Sétimo. Mas isso tudo diz respeito ao plano individual. Talvez as alegações de seu amigo tenham mais efeito no plano coletivo. A vontade de espalhar para a coletividade que tudo é permitido, que “bom” e “mau”, que “certo” e “errado” são conceitos arbitrários, aleatórios e reversíveis, que não devemos nos arrepender de nada que fizermos etc é exatamente criar uma crença que justifique as pessoas a não darem ouvido ao nosso instinto moral, a resistir à nossa natureza humana. Nesse sentido, acho que ele está certo. Mas novamente, nesse caso, o ataque não é simplesmente à existência de Deus, mas à própria consciência.

Tigre disse...

Pois é, lendo todo o teu comentário eu ficava pensando "tá, mas então ele concorda com o meu amigo, afinal". Mesmo assim, alguns comentários:

O argumento que ele desenvolvia não era que Deus seja uma desculpa para se ser moral, mas que, como tu mesmo indicas, sem Deus, seria necessária uma "desculpa" para a moral universal, no sentido de que algo precisaria explicar essa moral universalmente. Esse papel já está preenchido por Deus, para quem acredita nele, mas meu amigo NÃO afirmava que fosse PARA CUMPRIR ESSE PAPEL que se acredita nele. São duas coisas diferentes, ainda que pareçam se cruzar porque a desculpa entraria num lugar que Deus já ocupa (no sentindo de que ele TAMBÉM justifica ou explica a existência duma moral). Só que aí também a desculpa não pode ser "desculpa". Ou ela é uma filosofia, uma religião ou uma explicação científica ou não passa de racionalização.
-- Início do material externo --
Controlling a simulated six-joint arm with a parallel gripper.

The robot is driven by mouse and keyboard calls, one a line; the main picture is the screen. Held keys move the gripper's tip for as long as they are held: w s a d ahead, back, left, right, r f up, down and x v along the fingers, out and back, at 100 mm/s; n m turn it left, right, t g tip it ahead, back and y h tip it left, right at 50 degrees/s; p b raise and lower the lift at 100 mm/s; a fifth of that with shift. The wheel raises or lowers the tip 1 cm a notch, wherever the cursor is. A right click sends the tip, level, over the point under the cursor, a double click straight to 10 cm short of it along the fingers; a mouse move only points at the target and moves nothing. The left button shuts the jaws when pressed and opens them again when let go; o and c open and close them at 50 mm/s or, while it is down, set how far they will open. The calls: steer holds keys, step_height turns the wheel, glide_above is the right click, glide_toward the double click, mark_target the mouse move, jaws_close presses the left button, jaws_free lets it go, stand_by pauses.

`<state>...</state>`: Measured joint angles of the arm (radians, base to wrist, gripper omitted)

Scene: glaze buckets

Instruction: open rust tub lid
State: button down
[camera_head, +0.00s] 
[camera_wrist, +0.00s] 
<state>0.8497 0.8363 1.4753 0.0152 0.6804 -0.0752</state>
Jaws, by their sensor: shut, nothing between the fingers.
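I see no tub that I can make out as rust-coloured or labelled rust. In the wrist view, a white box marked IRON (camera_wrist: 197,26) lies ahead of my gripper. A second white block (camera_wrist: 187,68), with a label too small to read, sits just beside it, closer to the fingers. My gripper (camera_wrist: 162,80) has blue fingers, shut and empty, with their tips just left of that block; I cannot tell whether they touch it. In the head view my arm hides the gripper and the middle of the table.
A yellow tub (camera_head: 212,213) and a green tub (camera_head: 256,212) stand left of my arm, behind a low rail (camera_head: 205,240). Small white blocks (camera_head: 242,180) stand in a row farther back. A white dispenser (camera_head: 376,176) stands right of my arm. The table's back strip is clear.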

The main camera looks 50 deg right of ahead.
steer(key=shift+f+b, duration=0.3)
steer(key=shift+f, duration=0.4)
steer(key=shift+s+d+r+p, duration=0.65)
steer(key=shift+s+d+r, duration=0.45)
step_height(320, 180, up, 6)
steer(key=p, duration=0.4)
Ou seja, não pode servir de base para uma universalização. Claro que racionalizações podem se disfarçar de filosofia, religião ou ciência.

Agora, o fato de já termos um senso moral inato é algo que está absolutamente em disputa. O problema de basear uma moral nisso, ou dizer que Deus é base desse senso, é que o próprio fato de ser inato não é claro, ou de que esse inatismo não se resuma à proteção (o estupro é tão comum, tão forte e tão recorrente sem mesmo proibição, que é difícil dizer que nossa moral "humana" contra ele não vem do simples fato de que é um ato violento - se desenvolvemos nossa sensibilidade ao sofrimento do outro (o que exige uma cultura que nos eduque a fazê-lo ou um insight que não é universal), uma violência extrema, como tortura, nos emociona mais que uma violência "leve" como furto). A dificuldade do esquema "Deus/moral inata/moral universal" é que as duas bases da última são hiperdifíceis de se defender. E meu amigo não defenderia, pelo que entendi, a possibilidade de se afirmar uma moral inata sem justificativa. Ou seja, se não há um deus, fica complicado afirmar a moral inata pelas provas (a favor ou contra) que temos. Mas posso estar enganado nisso por um detalhe: ele acredita em natureza humana com bastante força, o que inclui certa postura da alma, como dizes. Não sei se a moral inata não entra aí, para ele.

Não leva a mal, mas não vou entrar no mérito da justificativa das pessoas para não acreditar em Deus, negar Deus ou agirem imoralmente. Aí o terreno é fertilíssimo e não acho que a dúvida ou discrédito de Deus tenha tanta responsabilidade no fim das contas, assim como não acho que crer nesse ou naquele deus seja justificativa ou mesmo motivo real para atos imorais ou atrozes. Existem os maus levitas e os bons samaritanos, não?